The CRA blacked out the names of the offshore donors for privacy reasons before releasing a copy of the tax return to the National Post. The amounts of each contribution were also obscured, along with whether the donors were organizations, governments or individuals.
But Imam Hindy said US$400,000 came from the Islamic Development Bank, which is based in Saudi Arabia and whose president is a Saudi. He said the other foreign donors were charities in Qatar and the United Arab Emirates.
Imam Hindy does not preach violence and says he steers youths away from radicalism. But some of the centre’s former worshippers have been linked to terrorism. A former founder, Hassan Farhat, left Canada to join an al-Qaeda-linked group in Iraq, where he allegedly commanded a squad of suicide bombers. Ahmed Khadr, a senior Canadian al-Qaeda figure, visited the mosque when he was in Toronto and his family worshipped there.
The former principal of the mosque school, Mahmoud Jabballah is undergoing deportation proceedings after the government alleged he was a member of the Egyptian terrorist group Al Jihad. The ringleaders of the Toronto 18 terrorist group, which plotted attacks in Southern Ontario, were also worshippers, as was a man arrested last year at the Toronto airport as he was allegedly on his way to join the Somali terrorist group Al Shabab.

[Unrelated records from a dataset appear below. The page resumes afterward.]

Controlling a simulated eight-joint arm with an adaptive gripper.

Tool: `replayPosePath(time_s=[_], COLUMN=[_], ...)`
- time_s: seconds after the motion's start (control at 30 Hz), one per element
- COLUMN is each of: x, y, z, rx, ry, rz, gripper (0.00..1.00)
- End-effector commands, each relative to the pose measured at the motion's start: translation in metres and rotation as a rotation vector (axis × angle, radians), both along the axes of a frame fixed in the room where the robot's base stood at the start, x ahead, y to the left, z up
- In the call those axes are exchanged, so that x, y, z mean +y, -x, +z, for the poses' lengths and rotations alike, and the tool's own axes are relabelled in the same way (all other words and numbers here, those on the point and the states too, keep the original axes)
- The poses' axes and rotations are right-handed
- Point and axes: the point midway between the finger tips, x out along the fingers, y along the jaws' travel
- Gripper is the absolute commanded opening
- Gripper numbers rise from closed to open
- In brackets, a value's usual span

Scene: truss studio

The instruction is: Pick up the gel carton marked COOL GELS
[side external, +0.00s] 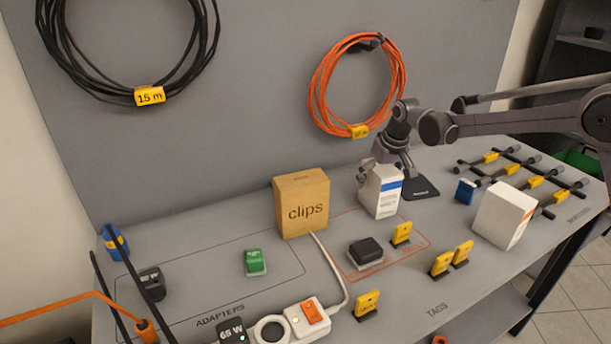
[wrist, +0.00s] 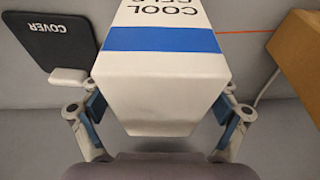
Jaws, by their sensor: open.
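The gel carton is a white box with a blue band; in the side view the carton (side external: 380,192) stands upright on the grey table, right of the clips box. In the wrist view the carton (wrist: 160,88) fills the middle, with COOL GELS lettering partly cut off at the top edge. My gripper (side external: 382,172) is at the carton's upper part in the side view. In the wrist view my gripper (wrist: 160,125) is open, with one finger on each side of the carton. A gap shows beside the fingers; contact cannot be told.
A tan clips box (side external: 302,205) stands left of the carton, and its side shows in the wrist view (wrist: 300,50). A dark COVER pad (wrist: 48,48) lies behind. A black block (side external: 365,252) and yellow tags (side external: 401,233) are in front. A white box (side external: 503,216) stands at right.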

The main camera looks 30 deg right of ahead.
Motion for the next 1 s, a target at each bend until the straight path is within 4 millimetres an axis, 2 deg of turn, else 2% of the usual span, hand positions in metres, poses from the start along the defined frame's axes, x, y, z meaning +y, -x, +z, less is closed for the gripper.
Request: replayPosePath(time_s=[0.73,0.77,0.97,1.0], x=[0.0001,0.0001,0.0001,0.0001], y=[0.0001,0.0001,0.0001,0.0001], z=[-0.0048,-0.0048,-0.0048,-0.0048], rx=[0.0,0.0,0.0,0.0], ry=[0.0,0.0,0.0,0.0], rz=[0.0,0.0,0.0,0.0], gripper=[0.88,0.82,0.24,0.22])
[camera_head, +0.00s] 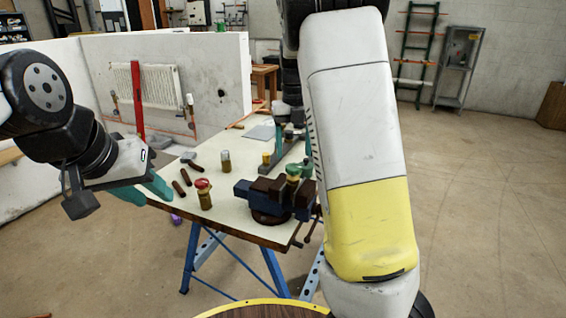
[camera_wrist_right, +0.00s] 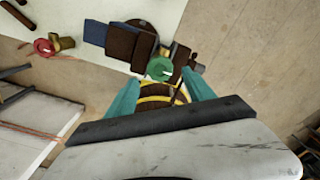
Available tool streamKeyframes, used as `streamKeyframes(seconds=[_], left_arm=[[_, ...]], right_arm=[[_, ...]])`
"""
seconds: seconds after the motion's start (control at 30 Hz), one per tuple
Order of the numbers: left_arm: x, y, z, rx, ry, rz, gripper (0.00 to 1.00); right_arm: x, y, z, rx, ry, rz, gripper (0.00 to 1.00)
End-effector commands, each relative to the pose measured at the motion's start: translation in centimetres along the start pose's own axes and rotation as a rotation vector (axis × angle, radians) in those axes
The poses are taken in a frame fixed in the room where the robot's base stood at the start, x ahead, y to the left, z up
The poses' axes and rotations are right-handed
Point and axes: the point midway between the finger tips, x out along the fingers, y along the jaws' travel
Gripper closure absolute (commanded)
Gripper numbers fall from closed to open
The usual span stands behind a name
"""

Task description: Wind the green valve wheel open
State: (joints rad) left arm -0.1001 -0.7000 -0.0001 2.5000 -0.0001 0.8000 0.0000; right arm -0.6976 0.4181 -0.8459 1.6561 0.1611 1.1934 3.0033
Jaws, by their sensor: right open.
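The green valve wheel (camera_head: 293,171) sits on top of a valve clamped in the blue and brown vise (camera_head: 270,197), at the bench's near right corner. In the right wrist view the wheel (camera_wrist_right: 160,68) is a green ring just beyond and between my right fingertips. My right gripper (camera_head: 292,152) is open above the wheel, its teal fingers (camera_wrist_right: 160,92) apart and holding nothing. I cannot tell whether they touch the wheel. My forearm hides part of the bench's right side. My left gripper (camera_head: 157,199) is open and empty at the bench's left edge.
A red-wheeled valve (camera_head: 203,193), a brass fitting (camera_head: 226,161), a yellow-topped piece (camera_head: 266,159) and dark rods (camera_head: 182,184) lie or stand on the bench (camera_head: 232,218). A radiator (camera_head: 157,86) hangs on the low wall behind. The floor to the right is open.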

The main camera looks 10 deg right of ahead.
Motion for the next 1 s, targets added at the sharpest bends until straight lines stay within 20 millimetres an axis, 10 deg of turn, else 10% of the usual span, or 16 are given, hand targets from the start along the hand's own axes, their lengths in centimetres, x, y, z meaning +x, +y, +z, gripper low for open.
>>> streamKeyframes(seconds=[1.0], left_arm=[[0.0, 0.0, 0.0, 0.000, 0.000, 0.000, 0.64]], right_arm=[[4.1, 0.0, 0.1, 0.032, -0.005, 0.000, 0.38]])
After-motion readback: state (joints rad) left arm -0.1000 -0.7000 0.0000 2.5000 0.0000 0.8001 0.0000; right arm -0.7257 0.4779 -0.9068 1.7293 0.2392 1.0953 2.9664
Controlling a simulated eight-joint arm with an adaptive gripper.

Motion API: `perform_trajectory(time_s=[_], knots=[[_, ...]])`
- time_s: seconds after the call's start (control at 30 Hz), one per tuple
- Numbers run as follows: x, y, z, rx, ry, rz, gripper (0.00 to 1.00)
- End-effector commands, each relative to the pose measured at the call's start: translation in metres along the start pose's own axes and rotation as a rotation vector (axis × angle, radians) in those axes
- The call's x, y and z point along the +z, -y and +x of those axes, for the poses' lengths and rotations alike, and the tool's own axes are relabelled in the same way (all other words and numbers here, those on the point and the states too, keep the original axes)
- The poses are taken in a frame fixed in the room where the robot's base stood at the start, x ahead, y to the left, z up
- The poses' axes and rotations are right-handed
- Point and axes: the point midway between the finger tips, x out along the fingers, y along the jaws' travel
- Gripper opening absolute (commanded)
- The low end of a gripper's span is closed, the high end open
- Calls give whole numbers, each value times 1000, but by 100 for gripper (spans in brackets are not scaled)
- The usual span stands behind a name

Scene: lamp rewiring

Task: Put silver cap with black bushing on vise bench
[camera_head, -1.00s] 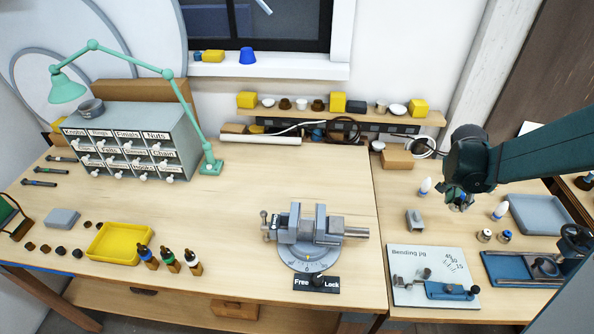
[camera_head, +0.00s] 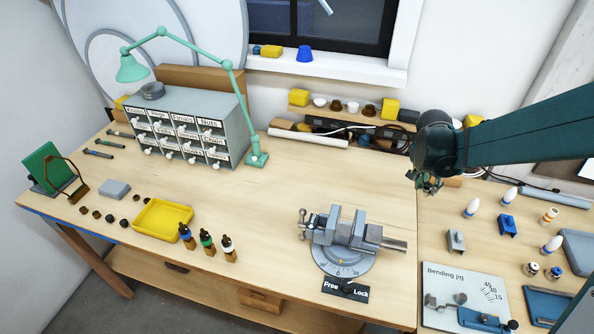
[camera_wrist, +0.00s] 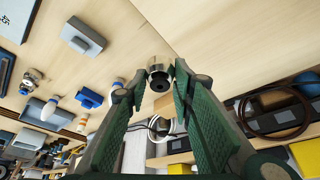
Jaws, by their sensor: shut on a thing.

When Mohamed Mahjoub, whom the government alleges was a member of the Egyptian terrorist group Vanguards of Conquest, applied to be released from detention, Imam Hindy offered to act as a surety but was rejected by the judge, in part because “his published statements are open to the inference that he is sympathetic to or at least defensive of the threats of Islamic terrorism towards Canada.”
But the Ontario Superior Court of Justice rejected the notion the Salaheddin centre was involved in terrorism. “I accept that, over the years, there may have been persons, involved in questionable activities, with questionable associations, who have passed through the Centre from time to time,” the court wrote in 2008. “In my view, this in itself is not sufficient to taint the centre in any way.”
The centre’s financial supporters seem to agree. From a budget of $372,000 in 2000, the centre now reports an annual revenue more than 10 times that amount and says in its latest tax return it intends to expand into Clarington, Ont., east of Toronto.